Gerente da Iniciativa de Clima e Emissões do Imaflora, organização que integra o Observatório do Clima, Isabel Drigo assinala que “o principal desafio para a descarbonização da agropecuária brasileira é dar escala para as práticas que já reduzem as emissões de gases de efeito estufa tanto na agricultura como na pecuária”.  Ela complementa: “O Brasil tem essas práticas bem descritas. Alguns produtores já aplicam essas práticas, como o plantio direto na soja, o manejo das pastagens para que elas sejam vigorosas e garantam a cobertura e saúde do solo, a gestão da alimentação animal para que emita menos metano. Tudo isso já existe como prática, mas ainda tem muitos agricultores e pecuaristas que não aplicam essas técnicas. Então é preciso assistência técnica, incentivo de dinheiro mesmo via crédito para que muitos agricultores rapidamente implementem essas práticas e reduzam as emissões de seu sistema produtivo e melhorem a produtividade, porque isso também ajuda a reduzir as emissões”.

Posição semelhante tem o agrônomo Afonso Peche Filho, pesquisador científico do Instituto Agronômico de Campinas (IAC). “Um grande desafio para a descarbonização é que as práticas sejam internalizadas pelos pequenos e médios produtores rurais. E é preciso que haja uma mudança conceitual. O carbono ainda não é considerado como um produto para grande parte dos agricultores. O foco continua sendo no produto que eles cultivam. Então é importante que a questão do carbono também seja introduzida na extensão rural, na assistência técnica aos produtores, para que eles vejam a importância da gestão do carbono e que podem se beneficiar com uma gestão adequada”, afirma Afonso Peche Filho.
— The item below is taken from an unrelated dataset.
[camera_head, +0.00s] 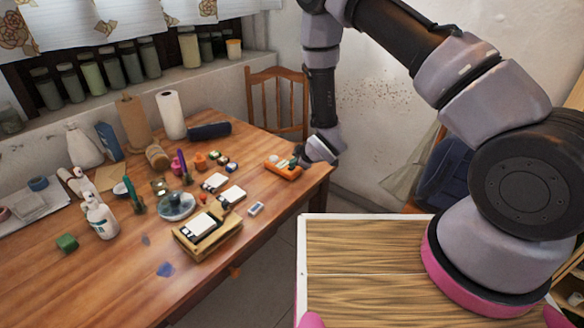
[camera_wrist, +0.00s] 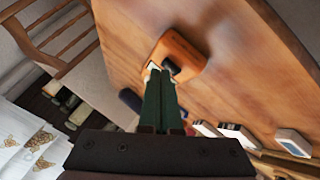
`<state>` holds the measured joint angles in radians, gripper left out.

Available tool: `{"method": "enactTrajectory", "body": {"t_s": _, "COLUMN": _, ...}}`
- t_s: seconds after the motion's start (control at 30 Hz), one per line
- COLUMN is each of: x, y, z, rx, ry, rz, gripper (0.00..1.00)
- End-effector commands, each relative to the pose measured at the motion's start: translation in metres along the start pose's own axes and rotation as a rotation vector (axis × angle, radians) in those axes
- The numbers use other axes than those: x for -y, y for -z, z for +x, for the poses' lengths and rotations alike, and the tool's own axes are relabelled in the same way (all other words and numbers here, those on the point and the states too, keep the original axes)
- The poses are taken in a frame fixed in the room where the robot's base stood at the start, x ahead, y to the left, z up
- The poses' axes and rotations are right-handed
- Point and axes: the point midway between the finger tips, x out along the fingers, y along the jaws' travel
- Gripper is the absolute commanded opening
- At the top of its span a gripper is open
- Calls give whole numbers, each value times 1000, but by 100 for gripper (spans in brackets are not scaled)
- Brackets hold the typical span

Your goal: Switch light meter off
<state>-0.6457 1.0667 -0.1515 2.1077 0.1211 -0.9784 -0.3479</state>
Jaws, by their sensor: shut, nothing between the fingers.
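The light meter seems to be the orange device (camera_head: 283,170) lying on the wooden table near its right edge. In the wrist view the orange device (camera_wrist: 183,50) has a dark knob or switch on its face, partly hidden behind my fingertips. My gripper (camera_head: 300,154) is at the device's upper right end in the head view. In the wrist view my gripper (camera_wrist: 164,82) has its two green fingers together, with the tips at the dark part. I cannot tell whether they touch it. The switch's position is not clear.
The wooden table (camera_head: 120,265) holds bottles, paper rolls, small jars and a wooden box (camera_head: 208,240) left of the device. A wooden chair (camera_head: 277,95) stands behind the table.

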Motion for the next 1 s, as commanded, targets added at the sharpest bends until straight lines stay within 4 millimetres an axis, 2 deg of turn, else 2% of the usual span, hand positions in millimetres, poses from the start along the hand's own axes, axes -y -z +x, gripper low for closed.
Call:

Produtores na área rural de Campinas, Gustavo Fernandes, do Sítio Vale das Cabras, e Lilian de Castro Lacerda, do Sítio Pimenta Rosa, comprovam  a viabilidade de práticas de descarbonização na agricultura, mesmo em pequenas propriedades. Ambos praticam o sistema agroflorestal, que de acordo com os especialistas é um dos mais adequados modelos de gestão para promover a captura de carbono, ao mesmo tempo em que também contribui para a preservação da biodiversidade.

Formado em Direito, Gustavo Fernandes mudou-se com a família há oito anos para o Sítio Vale das Cabras, na zona rural e mais precisamente na Área de Proteção Ambiental (APA) de Campinas. “Desde o início a ideia seria desenvolver uma agricultura ecológica, com práticas sustentáveis, para a produção de alimentos, visando a comercialização”, ele explica.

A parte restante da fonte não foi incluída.